§ **Exercise requirements**
Output the material beneath exactly, leaving nothing out.

§ **Data shown**
===============

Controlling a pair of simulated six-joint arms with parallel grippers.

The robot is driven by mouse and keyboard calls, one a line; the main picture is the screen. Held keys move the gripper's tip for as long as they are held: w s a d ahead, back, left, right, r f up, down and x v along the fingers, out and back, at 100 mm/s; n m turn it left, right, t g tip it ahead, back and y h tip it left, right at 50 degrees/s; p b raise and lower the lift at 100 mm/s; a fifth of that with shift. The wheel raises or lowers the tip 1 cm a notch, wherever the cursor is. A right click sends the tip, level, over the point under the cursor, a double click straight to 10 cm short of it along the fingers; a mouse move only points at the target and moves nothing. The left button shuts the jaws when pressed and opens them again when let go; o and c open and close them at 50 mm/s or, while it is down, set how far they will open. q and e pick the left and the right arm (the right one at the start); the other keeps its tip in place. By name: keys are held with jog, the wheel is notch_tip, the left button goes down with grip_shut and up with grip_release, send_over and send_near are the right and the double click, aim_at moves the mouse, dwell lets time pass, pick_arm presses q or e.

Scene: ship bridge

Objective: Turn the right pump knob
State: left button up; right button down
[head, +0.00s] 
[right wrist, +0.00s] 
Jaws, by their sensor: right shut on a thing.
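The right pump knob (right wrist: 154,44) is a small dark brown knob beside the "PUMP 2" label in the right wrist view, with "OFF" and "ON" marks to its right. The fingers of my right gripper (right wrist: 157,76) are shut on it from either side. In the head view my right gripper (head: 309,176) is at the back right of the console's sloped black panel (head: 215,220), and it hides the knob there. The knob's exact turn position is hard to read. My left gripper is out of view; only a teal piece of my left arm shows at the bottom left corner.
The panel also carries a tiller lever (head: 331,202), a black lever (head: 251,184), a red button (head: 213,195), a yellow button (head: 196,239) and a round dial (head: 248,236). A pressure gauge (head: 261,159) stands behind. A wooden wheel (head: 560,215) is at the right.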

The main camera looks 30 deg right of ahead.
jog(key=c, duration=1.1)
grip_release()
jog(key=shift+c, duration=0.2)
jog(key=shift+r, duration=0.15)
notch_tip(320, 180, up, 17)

===============

§ **Response to this task**
Controlling a pair of simulated six-joint arms with parallel grippers.

The robot is driven by mouse and keyboard calls, one a line; the main picture is the screen. Held keys move the gripper's tip for as long as they are held: w s a d ahead, back, left, right, r f up, down and x v along the fingers, out and back, at 100 mm/s; n m turn it left, right, t g tip it ahead, back and y h tip it left, right at 50 degrees/s; p b raise and lower the lift at 100 mm/s; a fifth of that with shift. The wheel raises or lowers the tip 1 cm a notch, wherever the cursor is. A right click sends the tip, level, over the point under the cursor, a double click straight to 10 cm short of it along the fingers; a mouse move only points at the target and moves nothing. The left button shuts the jaws when pressed and opens them again when let go; o and c open and close them at 50 mm/s or, while it is down, set how far they will open. q and e pick the left and the right arm (the right one at the start); the other keeps its tip in place. By name: keys are held with jog, the wheel is notch_tip, the left button goes down with grip_shut and up with grip_release, send_over and send_near are the right and the double click, aim_at moves the mouse, dwell lets time pass, pick_arm presses q or e.

Scene: ship bridge

Objective: Turn the right pump knob
State: left button up; right button down
[head, +0.00s] 
[right wrist, +0.00s] 
Jaws, by their sensor: right shut on a thing.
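The right pump knob (right wrist: 154,44) is a small dark brown knob beside the "PUMP 2" label in the right wrist view, with "OFF" and "ON" marks to its right. The fingers of my right gripper (right wrist: 157,76) are shut on it from either side. In the head view my right gripper (head: 309,176) is at the back right of the console's sloped black panel (head: 215,220), and it hides the knob there. The knob's exact turn position is hard to read. My left gripper is out of view; only a teal piece of my left arm shows at the bottom left corner.
The panel also carries a tiller lever (head: 331,202), a black lever (head: 251,184), a red button (head: 213,195), a yellow button (head: 196,239) and a round dial (head: 248,236). A pressure gauge (head: 261,159) stands behind. A wooden wheel (head: 560,215) is at the right.

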The main camera looks 30 deg right of ahead.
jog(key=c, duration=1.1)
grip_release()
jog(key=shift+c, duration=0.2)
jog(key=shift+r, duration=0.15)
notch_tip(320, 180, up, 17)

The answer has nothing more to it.